Dieser Epoche des florierenden Tourismusgeschäfts mit den Reichen dieser Welt setzte der erste Weltkrieg ein jähes Ende. Zwar versuchten die Betreiber in der Zwischenkriegszeit an die vergangenen Erfolge anzuknüpfen – allerdings mit wenig Erfolg.
1939 musste die ohnehin schlechte Saison wegen des zweiten Weltkriegs abgebrochen werden – das war das endgültige Ende. Nach dem Krieg wurden die Liegenschaften verhökert – und 1967 machte ein Hochwasser die noch übrig gebliebenen Ruinen endgültig platt.
Heute hat die Natur auch die letzten Spuren dieses einstigen Tourismus-Hotspots getilgt. Einzig die rot gefärbten Felsbrocken im Bachbett erinnern daran, dass es hier eisenhaltige Quellen gibt.
Wir gehen weiter, dem einstigen Kurweg entlang, wo zahlreiche Pavillons und Unterhaltungseinrichtungen die Gäste lockten. Der schmale Waldpfad führt weiter, ins Dorf Fideris. Unsere Gedanken kreisen um die damalige noble Kundschaft, auf diesem Weg flanierend, intrigierend und karisierend.

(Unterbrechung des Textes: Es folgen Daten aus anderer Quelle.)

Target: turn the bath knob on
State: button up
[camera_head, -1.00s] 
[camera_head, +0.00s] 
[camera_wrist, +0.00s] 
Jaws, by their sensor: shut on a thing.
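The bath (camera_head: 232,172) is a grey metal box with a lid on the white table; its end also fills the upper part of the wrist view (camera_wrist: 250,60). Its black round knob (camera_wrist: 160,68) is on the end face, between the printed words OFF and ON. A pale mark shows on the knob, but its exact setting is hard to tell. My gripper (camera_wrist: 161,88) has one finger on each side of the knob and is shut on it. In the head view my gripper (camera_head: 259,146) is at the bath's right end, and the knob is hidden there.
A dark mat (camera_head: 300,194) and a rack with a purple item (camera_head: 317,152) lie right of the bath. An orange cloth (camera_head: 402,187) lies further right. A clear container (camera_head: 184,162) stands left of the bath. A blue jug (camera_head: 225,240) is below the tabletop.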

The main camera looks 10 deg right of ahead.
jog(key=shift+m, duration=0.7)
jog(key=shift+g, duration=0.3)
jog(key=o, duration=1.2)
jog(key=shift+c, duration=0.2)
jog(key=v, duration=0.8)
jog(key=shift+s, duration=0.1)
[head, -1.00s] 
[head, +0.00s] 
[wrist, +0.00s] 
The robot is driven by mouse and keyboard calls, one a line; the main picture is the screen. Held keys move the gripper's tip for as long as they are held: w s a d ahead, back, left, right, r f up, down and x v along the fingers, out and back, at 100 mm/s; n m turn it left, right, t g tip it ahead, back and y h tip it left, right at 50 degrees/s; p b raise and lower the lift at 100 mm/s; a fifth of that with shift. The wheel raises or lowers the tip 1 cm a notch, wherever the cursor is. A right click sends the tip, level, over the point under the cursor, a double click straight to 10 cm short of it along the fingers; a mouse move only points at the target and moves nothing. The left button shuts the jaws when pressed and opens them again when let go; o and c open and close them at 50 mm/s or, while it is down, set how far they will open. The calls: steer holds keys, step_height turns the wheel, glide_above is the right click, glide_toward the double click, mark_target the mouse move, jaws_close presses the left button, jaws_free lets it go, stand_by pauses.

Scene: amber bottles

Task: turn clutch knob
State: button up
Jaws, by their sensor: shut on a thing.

Auch die drei grossen Hotelanlagen eingangs Fideris, die während der Blütezeit der Bäderepoche gebaut wurden, sind wie vom Erdboden verschwunden. Sie wurden mangels Zukunftaussichten von ihren Besitzern angezündet, verkauft oder gesprengt. Auch hier: Ohne historische Informationstafeln käme niemand auf die Idee, dass es sie je gegeben hat…
Vergangen, vergessen vorbei. Selten sind mir die Vergänglichkeit unserer «Zivilisation» und die Kraft von Zeit und Natur so unmittelbar begegnet.
Wir gehen weiter, steigen wieder ins Tal hinunter, wo die Autobahn dröhnt und die Gasthäuser an der alten Landstrasse durchs Dorf leer stehen.